The Latest! Going Postal, Blackberry, Sony Music, Ticketmaster, New Zealand, FB…

Because small labels don’t have enough issues, here’s another one: rising postal rates in the US.  Sounds like a manageable problem, though the latest round is robust: according to NPR, what once cost $13.17 to ship from the DC to London now costs $18.60.  Which of course drastically changes the proposition on a $12 piece of vinyl.  “I’ve never seen one this drastic,” Dischord‘s Brian Lowit said.

Blackberry used to command 50 percent of the smartphone market.  Now, they’re marginalized with 2 percent.  That makes a comeback seem statistically unlikely, though Alicia Keys is now part of the comeback effort.  As ‘Global Creative Director,’ Keys will help blend some cool into the development process, including a possible lean towards female buyers.

So, what’s a ‘Sony Music Unlimited,’ anyway?  So far, this Spotify competitor seems to be wallowing in obscurity, with subscriber tallies unknown (and likely very low).  But there’s progress: just yesterday, the company bumped its sound fidelity to 320kbps across desktop apps, the PS3, and Android smartphones and tablets.  More peripherals are coming soon.
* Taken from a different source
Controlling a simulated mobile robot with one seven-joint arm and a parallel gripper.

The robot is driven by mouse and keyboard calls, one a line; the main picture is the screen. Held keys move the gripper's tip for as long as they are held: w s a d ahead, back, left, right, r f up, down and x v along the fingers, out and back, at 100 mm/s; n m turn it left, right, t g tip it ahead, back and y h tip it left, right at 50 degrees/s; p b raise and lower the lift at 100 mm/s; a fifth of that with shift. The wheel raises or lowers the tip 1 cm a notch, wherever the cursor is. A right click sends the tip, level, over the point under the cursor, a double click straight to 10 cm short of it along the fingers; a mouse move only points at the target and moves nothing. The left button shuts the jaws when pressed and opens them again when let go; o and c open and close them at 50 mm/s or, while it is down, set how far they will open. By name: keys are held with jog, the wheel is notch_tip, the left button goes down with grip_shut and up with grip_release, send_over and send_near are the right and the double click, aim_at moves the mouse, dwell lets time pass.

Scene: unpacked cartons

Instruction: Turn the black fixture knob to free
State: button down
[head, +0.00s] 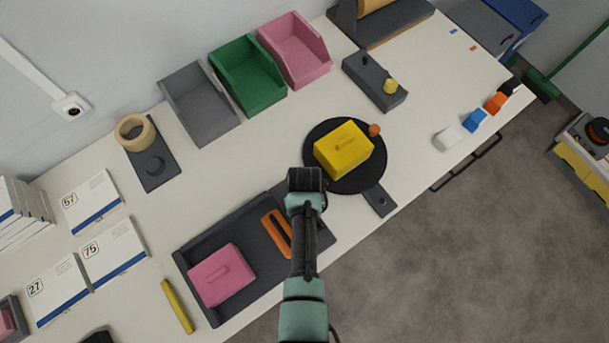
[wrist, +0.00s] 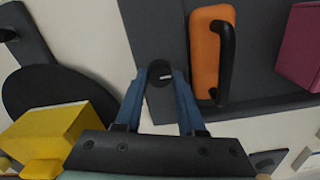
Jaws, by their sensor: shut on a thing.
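The black knob (wrist: 159,70) shows in the wrist view as a round cap with a short white mark pointing right. My gripper (wrist: 160,78) has its two blue fingers shut on the knob from either side. In the head view my gripper (head: 306,182) is over the gap between the dark tray and the black round plate, and it hides the knob. A dark plate (wrist: 143,22) shows behind the knob in the wrist view. Any lettering around the knob is not readable.
The black round plate (head: 375,177) carries a yellow block (head: 343,148), close to my gripper. The dark tray (head: 190,262) holds a pink block (head: 221,274) and an orange handled piece (head: 277,233). Grey, green and pink bins (head: 247,76) line the wall. A yellow bar (head: 177,307) lies at the front.

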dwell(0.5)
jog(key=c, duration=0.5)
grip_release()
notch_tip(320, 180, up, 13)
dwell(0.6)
Not sure if this solves Ticketmaster‘s impending day of doom at the hands of dozens of disruptive ticketing upstarts, but it may make buying tickets a little easier in 2013.  That’s because Ticketmaster is trying to graduate past traditionally-clunky CAPTCHA systems with a cleaner system designed by Solve Media.  So, instead of deciphering scratchy Sanskrit (with a line through it), users will be presented with legible questions that would be difficult for a bot to entertain (that is, yet).  Ticketmaster execs claim that buyers are moving more quickly through the transaction process.

New Zealand‘s Copyright Tribunal is now handing out its first round of three-strikes fines.  The first bill is $616 (about $515 in US currency), with Rihanna’s “Man Down” among the uploaded evidence.

Over on Wall Street, shares of Facebook (FB) are actually doing better than you might imagine.  Earlier this week, the stock pushed past $31, up substantially from a horrid low of $17.55.  But don’t expect a surge anytime soon: right now, the stock is dipping below the $30-mark, thanks partly to a substantial drop in recent-quarter net income.

Written while listening to Alex Clare. 

2 Responses

  1. Casey

    They passed the law in New Zealand in 2011 and it took until 2013 to fine their first person?

    • Visitor

      The anti-piracy initiatives that are introduced all over the world these days take time and consideration to set up.

      We’re talking big machinery here, and we should be pleased to know that authorities work hard to get it right from the start, instead of presenting half baked solutions.

      It is also good to know that the ISP’s copyright infringement team as well as the right holder took their time to warn the pirate three times over more than 6 months before the trial began.

      And the fines are reasonable:

      $120 per downloaded or uploaded song, plus fees.

      That amount won’t ruin anybody, and it’s very close to the size that the majority of the population think is fair.